In an existing barn from around 1850, a new, extremely thin wooden structure is installed. The six spruce frames support the existing wooden structure during the construction phase and remain visible later to define the spaces. Vertical and horizontal panels stabilize the wooden structure and generate the rooms and their sequences with their various openings. Through the three floors, these niches are now openly connected and generate a single large living space from the ground floor to the roof.
The resulting rooms can now be experienced like in an American "Shotgun House". The more closed spaces have visual connections, internal windows or flaps that communicate with the living space. Additional experiences are generated through various catamaran nets. Retreats can always be undertaken in this very open way of living.

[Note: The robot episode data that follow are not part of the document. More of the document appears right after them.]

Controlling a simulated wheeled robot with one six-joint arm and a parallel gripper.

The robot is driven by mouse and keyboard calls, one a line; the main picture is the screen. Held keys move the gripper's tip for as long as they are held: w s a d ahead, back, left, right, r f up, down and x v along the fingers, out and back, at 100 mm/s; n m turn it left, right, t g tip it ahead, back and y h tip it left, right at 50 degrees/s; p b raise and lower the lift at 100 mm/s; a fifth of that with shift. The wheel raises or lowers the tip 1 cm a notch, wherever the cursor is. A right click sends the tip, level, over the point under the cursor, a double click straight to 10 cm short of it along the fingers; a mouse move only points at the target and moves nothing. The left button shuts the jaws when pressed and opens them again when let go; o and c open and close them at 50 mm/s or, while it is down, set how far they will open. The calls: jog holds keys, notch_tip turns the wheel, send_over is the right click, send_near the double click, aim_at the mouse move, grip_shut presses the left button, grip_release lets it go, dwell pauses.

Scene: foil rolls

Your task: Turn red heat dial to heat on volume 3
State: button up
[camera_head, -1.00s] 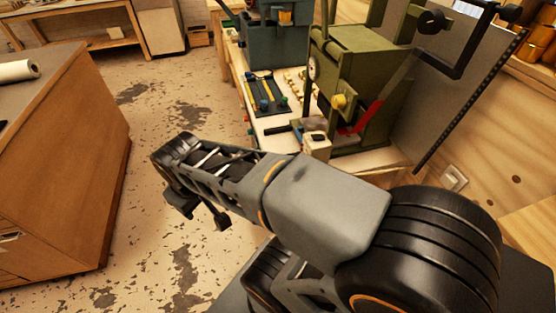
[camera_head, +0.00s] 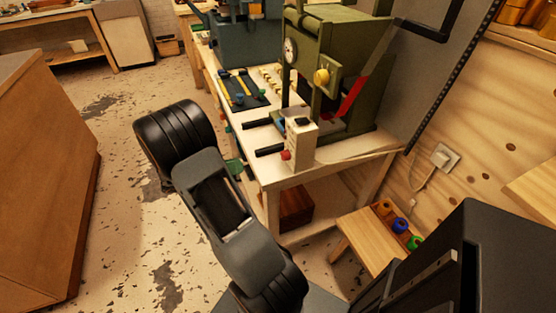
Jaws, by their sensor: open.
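A small red knob (camera_head: 286,155), which looks like the red heat dial, sits low on the front of a cream control box (camera_head: 302,142). The box stands at the near edge of the workbench, in front of the green press (camera_head: 342,45). Any marks or numbers around the knob are too small to read, so its setting cannot be told. My arm rises at the lower middle, left of the bench and apart from the box. My gripper is not visible.
Two black handles stick out left of the cream box. The press has a yellow knob (camera_head: 321,77), a gauge (camera_head: 290,50) and a red lever (camera_head: 351,98). A low wooden stool (camera_head: 368,240) stands at right. Open floor lies between the bench and the wooden cabinet (camera_head: 45,180).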

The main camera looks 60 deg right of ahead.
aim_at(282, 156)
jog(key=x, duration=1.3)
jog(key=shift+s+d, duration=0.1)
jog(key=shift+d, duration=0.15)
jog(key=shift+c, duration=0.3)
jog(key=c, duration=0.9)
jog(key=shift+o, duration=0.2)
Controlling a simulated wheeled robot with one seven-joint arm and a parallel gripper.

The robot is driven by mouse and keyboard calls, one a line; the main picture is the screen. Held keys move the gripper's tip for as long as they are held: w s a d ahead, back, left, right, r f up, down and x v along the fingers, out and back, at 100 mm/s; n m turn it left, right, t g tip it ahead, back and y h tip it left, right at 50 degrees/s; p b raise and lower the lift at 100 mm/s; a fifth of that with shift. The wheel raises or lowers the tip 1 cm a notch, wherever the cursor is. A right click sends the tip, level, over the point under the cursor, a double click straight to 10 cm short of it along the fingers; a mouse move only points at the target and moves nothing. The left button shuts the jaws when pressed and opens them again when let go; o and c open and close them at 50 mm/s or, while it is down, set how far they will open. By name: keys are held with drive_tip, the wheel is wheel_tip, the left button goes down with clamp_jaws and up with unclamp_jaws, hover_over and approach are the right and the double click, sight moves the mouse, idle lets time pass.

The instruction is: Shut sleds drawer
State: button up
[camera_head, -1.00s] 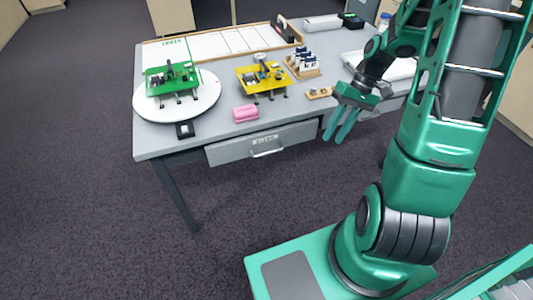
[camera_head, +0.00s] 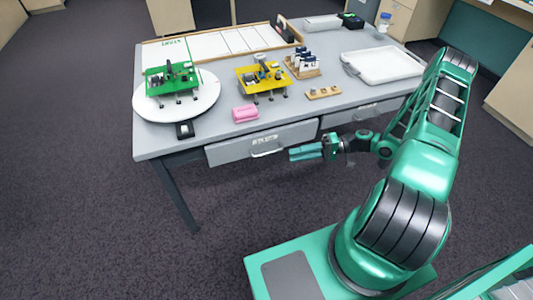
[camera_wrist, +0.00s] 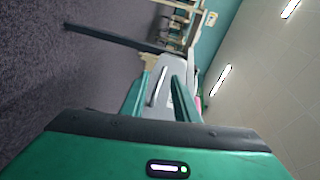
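A grey drawer (camera_head: 232,152) with a small white label and a bar handle (camera_head: 267,153) stands pulled out from the front left of the table; its label is too small to read. My gripper (camera_head: 291,153) is just right of that handle, in front of the drawer face, with its fingers pointing left. In the wrist view its two green fingers (camera_wrist: 160,98) are apart, with nothing held. The handle (camera_wrist: 161,83) shows between and beyond them, against the grey drawer front. I cannot tell whether a finger touches the drawer.
A second drawer (camera_head: 365,112) is at the table's front right. The grey table (camera_head: 215,127) carries a white round board (camera_head: 208,99), green and yellow models, a pink block (camera_head: 245,113) and a white tray (camera_head: 398,66). Carpet in front of the table is clear on the left.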

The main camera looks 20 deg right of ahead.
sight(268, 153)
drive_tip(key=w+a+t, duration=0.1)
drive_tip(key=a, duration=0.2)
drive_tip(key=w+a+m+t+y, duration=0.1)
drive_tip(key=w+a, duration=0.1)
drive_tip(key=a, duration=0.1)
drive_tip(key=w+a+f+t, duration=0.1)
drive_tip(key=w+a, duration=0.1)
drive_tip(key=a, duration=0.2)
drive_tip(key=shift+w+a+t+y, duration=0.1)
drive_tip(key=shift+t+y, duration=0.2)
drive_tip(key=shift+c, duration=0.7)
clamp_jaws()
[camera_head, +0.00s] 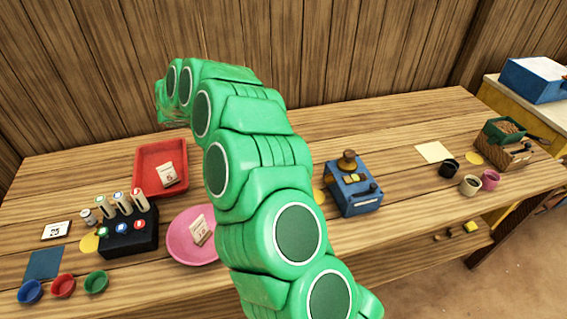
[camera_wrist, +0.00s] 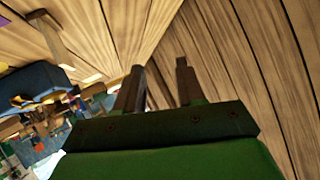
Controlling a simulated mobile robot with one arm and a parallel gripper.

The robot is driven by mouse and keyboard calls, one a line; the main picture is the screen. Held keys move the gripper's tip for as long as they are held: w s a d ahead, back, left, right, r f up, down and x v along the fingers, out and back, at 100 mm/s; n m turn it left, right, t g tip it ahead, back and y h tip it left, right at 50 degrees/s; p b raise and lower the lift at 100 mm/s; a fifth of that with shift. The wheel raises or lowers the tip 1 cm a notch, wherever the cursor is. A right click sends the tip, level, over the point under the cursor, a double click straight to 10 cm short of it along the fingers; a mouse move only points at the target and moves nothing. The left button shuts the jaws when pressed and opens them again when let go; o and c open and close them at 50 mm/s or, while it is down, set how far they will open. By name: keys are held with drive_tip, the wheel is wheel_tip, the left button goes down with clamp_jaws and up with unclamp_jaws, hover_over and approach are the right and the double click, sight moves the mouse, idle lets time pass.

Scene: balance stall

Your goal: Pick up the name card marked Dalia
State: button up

In the basement there is a workshop room where the wooden house above can be seen through skylights. The connection from the basement up to the ground floor runs via the same inner open staircase.
In terms of its basic volume and the shape of the roof, the barn looks like it used to. A new clapboard facade made of silver fir wood was charred using the Japanese Yakisugi method. The woods will last for several generations. The recognition value remains for the protected ensemble with the houses in the back yard. The realization that the barn is now a residential building is only apparent when window openings are visible. On two sides of the façade, the windows are covered behind manually adjustable black wooden slats that regulates the light coming into the house.
With the construction project, historical circumstances are recorded and implemented with all ecological aspects.